Hi folks!
I put together this specification for canonicalizing the JSON type in Arrow.
## Introduction
JSON is a widely used text based data interchange format. There are many
use cases where a user has a column whose contents are a JSON encoded
string. BigQuery's [JSON Type][1] and Parquet’s [JSON Logical Type][2] are
two such examples.
The JSON specification is defined in [RFC-8259][3]. However, many of the
most popular parsers support non standard extensions. Examples of non
standard extensions to JSON include comments, unquoted keys, trailing
commas, etc.
## Extension Specification
* The name of the extension is `arrow.json`
* The storage type of the extension is `utf8`
* The extension type has no parameters
* The metadata MUST be either empty or a valid JSON object
- There is no canonical metadata
- Implementations MAY include implementation-specific metadata by using
a namespaced key.
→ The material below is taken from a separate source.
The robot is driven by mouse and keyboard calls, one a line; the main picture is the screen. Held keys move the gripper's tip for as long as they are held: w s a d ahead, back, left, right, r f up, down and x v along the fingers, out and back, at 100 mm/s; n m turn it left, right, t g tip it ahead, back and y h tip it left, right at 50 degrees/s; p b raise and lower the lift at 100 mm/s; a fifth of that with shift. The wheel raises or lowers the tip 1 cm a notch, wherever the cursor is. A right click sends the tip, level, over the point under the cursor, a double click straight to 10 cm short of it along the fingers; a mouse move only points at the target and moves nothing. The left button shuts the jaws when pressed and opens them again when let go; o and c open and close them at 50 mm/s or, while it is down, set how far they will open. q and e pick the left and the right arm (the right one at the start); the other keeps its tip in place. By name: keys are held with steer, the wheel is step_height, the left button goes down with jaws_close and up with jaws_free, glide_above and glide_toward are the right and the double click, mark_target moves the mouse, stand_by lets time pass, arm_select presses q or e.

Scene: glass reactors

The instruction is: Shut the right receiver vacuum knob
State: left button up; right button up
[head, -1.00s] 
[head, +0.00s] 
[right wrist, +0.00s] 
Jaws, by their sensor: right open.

For example `{"google.bigquery": {"my": "metadata"}}`
* Implementations...
- MUST produce valid UTF-8 encoded text
- SHOULD produce valid standard JSON
- MAY produce valid non-standard JSON
- MUST support parsing standard JSON
- MAY support parsing non standard JSON
- SHOULD pass through contents that they do not understand
## Forward compatibility
In the future we might allow this logical type to annotate a byte storage
type with a different text encoding. Implementations consuming JSON
logical types should verify this.
[1]:
https://cloud.google.com/bigquery/docs/reference/standard-sql/data-types#json_type
[2]:
https://github.com/apache/parquet-format/blob/master/LogicalTypes.md#json
[3]: https://datatracker.ietf.org/doc/html/rfc8259